All that airtime makes the Open the network’s biggest event of the year, yet its headquarters are housed in a pair of modular buildings whose construction only began in July. “This is the largest thing we do, and it’s a flypack operation,” says Dennis Cleary, ESPN’s director of remote production operations. “This facility was empty four weeks ago.”
Sitting in the shadow of Arthur Ashe Stadium, each modular is constructed of 22 trailer units—11 on the first floor, 11 on the second—giving the sports network about 10,500 square feet per building. ESPN contracts with Gearouse Broadcast to rent all its equipment. But as nondescript as the gray-sided buildings are, the insides resemble what VP of production Jamie Reynolds calls “a super-charged Best Buy.”
In 2015, ESPN became the exclusive domestic rights holder of the U.S. Open and is now in the fifth year of an 11-year pact that runs through 2025. But this will be only the second Open in which ESPN is covering all 16 courts with cameras, with every point airing somewhere. Linear networks ESPN, ESPN2, and ESPNEWS will carry about 130 hours of coverage, with the rest either streaming on ESPN3 or via the subscription service ESPN+.
That’s possible because of the automation of key functions in the control room. Simplylive’s touchscreen monitor enables one director to cut cameras, execute replays and insert graphics.

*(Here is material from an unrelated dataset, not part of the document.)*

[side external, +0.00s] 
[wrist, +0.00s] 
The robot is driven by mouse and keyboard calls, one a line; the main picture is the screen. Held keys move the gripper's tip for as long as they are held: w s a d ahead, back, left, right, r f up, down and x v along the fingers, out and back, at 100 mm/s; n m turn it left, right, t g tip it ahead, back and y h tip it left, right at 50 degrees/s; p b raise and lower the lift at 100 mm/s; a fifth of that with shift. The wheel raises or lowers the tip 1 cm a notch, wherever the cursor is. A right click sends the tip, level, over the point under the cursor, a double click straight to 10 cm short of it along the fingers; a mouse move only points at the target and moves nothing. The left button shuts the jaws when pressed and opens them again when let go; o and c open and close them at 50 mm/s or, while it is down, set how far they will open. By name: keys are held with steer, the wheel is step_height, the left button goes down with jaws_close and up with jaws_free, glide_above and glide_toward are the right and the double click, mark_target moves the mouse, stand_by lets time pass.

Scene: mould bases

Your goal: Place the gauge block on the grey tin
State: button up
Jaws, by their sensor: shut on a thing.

The director can access four angles on those outer courts (which the network dubbed ACES, short for Automated Court Enhancement System), as well as all of the so-called beauty cameras taking B-roll around New York City and the national tennis center grounds. “It allows us to select cameras and effectively take what is a massive, conventional control room and synthesize it and converge it down to a desktop control area,” Reynolds says.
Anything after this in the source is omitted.